The plaintiffs, David W. Burnell, individually and as executor of the estate of his father, Donald B. Burnell (decedent), and Stephen Lawrence Savarese, the attorney for David W. Burnell in his capacity as executor, appeal from the judgment of the trial court dismissing this action for lack of subject matter jurisdiction. The plaintiffs brought the action against the defendant bankruptcy trustee Ronald Chorches
The following factual and procedural history, as set forth by the trial court, is relevant to the plaintiffs' claims on appeal. "On December 11, 2014, the Court of Probate for the Northern District of Fairfield County (Probate Court) issued a notice of hearing for the estate of [the decedent], which provided for a hearing to be held on January 6, 2015. This notice was sent to all persons who had an interest in the estate, including the plaintiffs, David Burnell, individually and as executor of the decedent's estate, and Stephen Savarese, attorney for Burnell as executor. The notice scheduled a hearing `[u]pon the petition for allowance of the final financial report of the fiduciary and an order of distribution of said estate as per petition on file more fully appears.' The hearing took place as scheduled on January 6, 2015. At the hearing, the plaintiffs appeared and were heard. The plaintiffs had advance notice of the defendant's objections to the final account, including his claims of breach of fiduciary duty and payment of excessive counsel fees. The plaintiffs also had advance notice of the Probate Court's intention to address the issue of the defendant's standing. . . . No objection was made by the plaintiffs as to the form of the notice of the hearing prior to, during, or after the hearing; nor did the plaintiffs file a motion for reconsideration, modification, or revocation of the decree with the Probate Court. The court also notes that the plaintiffs' complaint does not claim any defect in the December 11, 2014 notice.

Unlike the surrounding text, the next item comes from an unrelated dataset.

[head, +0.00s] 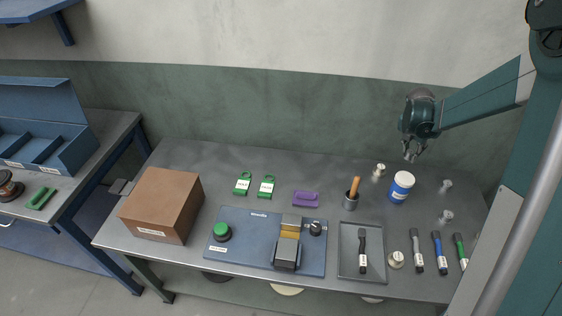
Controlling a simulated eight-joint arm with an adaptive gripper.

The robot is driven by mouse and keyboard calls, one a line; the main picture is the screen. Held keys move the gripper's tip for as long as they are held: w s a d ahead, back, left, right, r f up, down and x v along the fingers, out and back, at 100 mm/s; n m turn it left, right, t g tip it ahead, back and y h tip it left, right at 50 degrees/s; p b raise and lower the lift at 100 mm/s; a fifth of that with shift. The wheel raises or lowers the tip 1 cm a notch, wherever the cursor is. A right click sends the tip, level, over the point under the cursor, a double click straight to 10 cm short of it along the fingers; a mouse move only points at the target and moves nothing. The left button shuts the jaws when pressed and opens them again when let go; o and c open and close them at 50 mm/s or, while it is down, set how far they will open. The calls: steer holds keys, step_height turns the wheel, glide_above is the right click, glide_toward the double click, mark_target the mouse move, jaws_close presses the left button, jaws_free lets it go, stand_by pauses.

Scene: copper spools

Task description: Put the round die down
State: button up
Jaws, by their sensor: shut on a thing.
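My gripper (412,155) is at the upper right, above the back part of the grey workbench (325,170). Its fingers point down and are shut on a small thing, the round die, which is too small and too hidden by the fingers to make out clearly. The held thing is clear of the bench top. Small silvery metal pieces stand on the bench below: one (379,172) left of the white-and-blue jar, two (446,186) (445,216) to its right, and one (396,260) near the front edge.
A white-and-blue jar (400,188) and a cup with a wooden handle (351,200) stand below. A shallow tray (349,262) holds a black marker-like tool. A blue fixture plate (258,262), purple block (306,198), green tags and brown box (163,203) lie left.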

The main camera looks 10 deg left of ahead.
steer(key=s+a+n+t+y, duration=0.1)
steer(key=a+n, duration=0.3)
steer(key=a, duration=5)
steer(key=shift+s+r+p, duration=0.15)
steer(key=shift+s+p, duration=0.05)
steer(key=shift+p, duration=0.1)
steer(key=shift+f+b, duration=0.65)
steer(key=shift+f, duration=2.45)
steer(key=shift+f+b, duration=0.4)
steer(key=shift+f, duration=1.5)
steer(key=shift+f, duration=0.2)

"The Probate Court issued a memorandum of decision, Egan, J., on February 12, 2015, which was then mailed to all interested parties on February 13, 2015. The affidavit filed by Attorney Savarese in opposition to the defendant's motion to dismiss indicates that the plaintiffs received an actual copy of the Probate Court's decision on February 23, 2015. On March 13, 2015, the plaintiffs delivered the original summons and complaint to a state marshal for service of process. The marshal's return indicates that service was made on the interested parties on March 16, 2015. The summons and complaint commencing this appeal were thereafter filed with the Superior Court on April 2, 2015.
"The defendant's argument is straightforward. The complaint in this probate appeal was not filed with the Superior Court within thirty days of the Probate Court mailing its decision to the parties as required under § 45a-186. The timely filing of a complaint with the Superior Court is a subject matter jurisdictional prerequisite to commencement of a probate appeal. Therefore, according to the defendant, this court is without subject matter jurisdiction to hear this appeal, and the motion to dismiss must be granted.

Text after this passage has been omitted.